Data from robot episodes
-*-*-

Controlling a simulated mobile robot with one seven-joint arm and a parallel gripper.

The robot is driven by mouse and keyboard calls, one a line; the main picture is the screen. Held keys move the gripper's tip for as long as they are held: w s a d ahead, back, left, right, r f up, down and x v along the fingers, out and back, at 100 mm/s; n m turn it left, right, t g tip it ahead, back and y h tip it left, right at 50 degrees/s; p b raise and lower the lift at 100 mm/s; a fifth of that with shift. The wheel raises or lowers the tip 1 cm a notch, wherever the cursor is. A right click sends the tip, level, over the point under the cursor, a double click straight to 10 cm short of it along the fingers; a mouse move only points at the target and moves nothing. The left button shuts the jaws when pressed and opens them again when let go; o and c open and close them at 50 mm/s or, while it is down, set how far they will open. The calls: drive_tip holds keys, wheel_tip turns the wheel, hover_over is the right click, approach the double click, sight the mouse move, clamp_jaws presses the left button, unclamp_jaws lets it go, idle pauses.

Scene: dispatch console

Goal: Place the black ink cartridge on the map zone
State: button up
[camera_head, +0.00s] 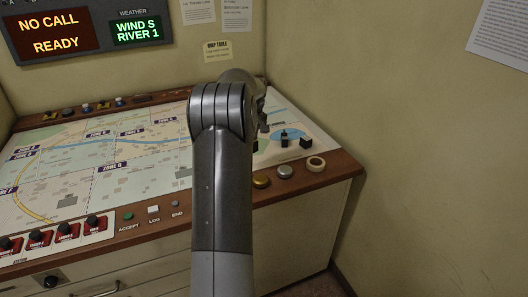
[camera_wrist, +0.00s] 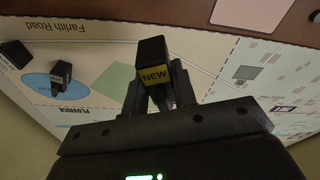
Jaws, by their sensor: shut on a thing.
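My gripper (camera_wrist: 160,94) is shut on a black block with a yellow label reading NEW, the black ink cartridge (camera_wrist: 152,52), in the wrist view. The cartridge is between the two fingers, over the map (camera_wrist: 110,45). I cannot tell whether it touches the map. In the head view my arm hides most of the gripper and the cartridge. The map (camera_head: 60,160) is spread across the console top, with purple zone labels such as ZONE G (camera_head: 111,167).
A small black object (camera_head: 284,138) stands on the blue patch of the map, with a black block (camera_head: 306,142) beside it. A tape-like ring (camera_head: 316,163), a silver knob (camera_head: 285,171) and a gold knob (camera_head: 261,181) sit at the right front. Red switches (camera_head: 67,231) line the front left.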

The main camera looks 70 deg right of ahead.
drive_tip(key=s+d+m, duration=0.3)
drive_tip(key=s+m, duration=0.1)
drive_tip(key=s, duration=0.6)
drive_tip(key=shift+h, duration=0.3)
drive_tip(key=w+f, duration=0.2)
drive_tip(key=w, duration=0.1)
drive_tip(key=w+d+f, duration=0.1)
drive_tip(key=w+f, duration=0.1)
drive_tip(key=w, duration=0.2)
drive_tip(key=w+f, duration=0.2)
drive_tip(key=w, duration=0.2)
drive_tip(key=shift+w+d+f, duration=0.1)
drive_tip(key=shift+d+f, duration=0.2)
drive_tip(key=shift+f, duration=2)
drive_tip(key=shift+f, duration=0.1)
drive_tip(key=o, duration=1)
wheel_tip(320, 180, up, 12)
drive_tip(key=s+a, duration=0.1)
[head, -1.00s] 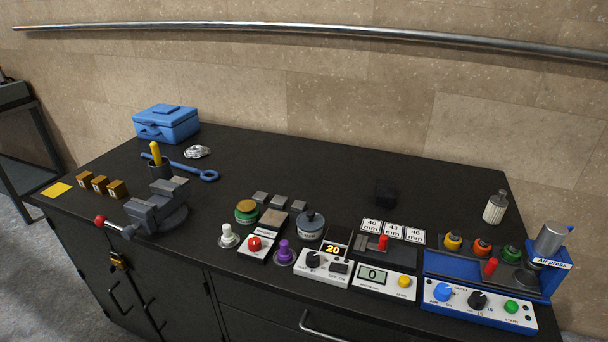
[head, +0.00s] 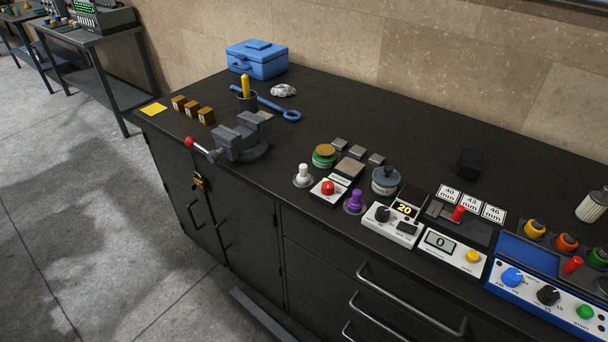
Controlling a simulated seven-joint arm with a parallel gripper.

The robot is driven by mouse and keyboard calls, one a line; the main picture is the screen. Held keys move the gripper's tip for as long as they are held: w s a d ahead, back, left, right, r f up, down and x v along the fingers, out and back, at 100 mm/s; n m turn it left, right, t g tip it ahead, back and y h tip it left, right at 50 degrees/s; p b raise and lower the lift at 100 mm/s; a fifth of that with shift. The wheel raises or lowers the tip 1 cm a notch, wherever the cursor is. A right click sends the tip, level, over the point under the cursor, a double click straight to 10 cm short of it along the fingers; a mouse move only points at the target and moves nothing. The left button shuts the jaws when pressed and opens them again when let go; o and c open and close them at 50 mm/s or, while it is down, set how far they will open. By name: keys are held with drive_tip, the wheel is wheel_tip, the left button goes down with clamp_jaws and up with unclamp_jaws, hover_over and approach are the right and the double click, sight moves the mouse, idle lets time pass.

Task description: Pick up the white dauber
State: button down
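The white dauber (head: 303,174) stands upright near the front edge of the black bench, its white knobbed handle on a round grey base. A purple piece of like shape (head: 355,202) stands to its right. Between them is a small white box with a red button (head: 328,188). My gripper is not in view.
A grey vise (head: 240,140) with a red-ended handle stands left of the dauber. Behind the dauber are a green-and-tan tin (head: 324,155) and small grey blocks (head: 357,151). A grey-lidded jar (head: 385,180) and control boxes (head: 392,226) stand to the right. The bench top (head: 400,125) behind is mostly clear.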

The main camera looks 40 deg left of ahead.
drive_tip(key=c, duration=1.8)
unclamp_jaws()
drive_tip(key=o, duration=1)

-*-*-

## [What is needed]
Each line in the data that holds the string "Controlling" should be found and copied.

## [Written answer]
Controlling a simulated mobile robot with one seven-joint arm and a parallel gripper.
Controlling a simulated seven-joint arm with a parallel gripper.

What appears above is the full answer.